Exercise requirements: In the listing that follows, how many lines contain the string "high"? Provide only the number.

+ + +

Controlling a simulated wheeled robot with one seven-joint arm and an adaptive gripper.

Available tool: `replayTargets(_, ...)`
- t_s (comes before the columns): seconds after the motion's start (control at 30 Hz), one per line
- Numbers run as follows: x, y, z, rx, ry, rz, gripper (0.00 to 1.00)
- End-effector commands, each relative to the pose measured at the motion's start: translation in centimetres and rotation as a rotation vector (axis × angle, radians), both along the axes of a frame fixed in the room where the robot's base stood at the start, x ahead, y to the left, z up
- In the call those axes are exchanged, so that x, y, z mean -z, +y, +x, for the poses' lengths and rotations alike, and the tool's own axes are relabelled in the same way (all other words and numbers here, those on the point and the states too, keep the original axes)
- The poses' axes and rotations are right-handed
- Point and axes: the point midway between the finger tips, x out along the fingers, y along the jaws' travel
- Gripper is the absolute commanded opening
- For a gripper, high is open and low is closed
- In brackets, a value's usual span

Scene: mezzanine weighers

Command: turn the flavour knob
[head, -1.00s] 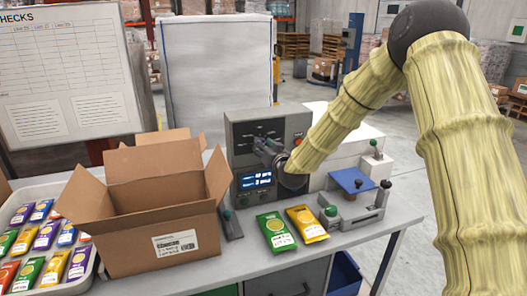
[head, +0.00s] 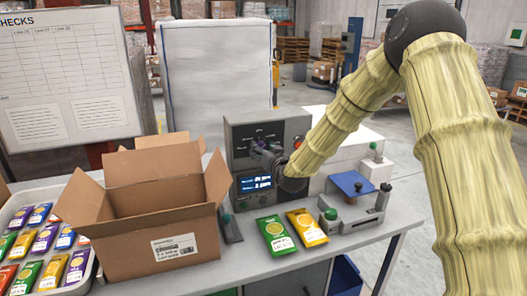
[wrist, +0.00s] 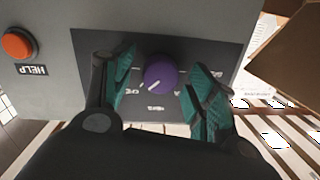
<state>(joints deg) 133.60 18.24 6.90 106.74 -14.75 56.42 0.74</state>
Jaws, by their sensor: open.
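The purple flavour knob (wrist: 161,72) sits on a dark panel plate (wrist: 150,45) in the wrist view. A short white mark on it points to the lower left of that picture. My gripper (wrist: 162,88) is open, with one teal-padded finger on each side of the knob. Gaps show between the pads and the knob. In the head view my gripper (head: 264,152) is at the front of the grey control box (head: 240,133), above its lit blue display (head: 255,182). I cannot clearly make out the knob there, behind my gripper.
An orange HELP button (wrist: 18,45) is on the same panel. An open cardboard box (head: 140,240) stands left of the control box. Green (head: 275,235) and yellow (head: 307,228) packets lie in front. A blue-plated fixture (head: 352,184) stands at the right.

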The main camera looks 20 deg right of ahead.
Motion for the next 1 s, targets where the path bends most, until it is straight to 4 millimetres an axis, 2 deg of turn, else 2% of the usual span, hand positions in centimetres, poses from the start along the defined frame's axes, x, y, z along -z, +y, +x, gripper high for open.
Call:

+ + +

Problem solution: 2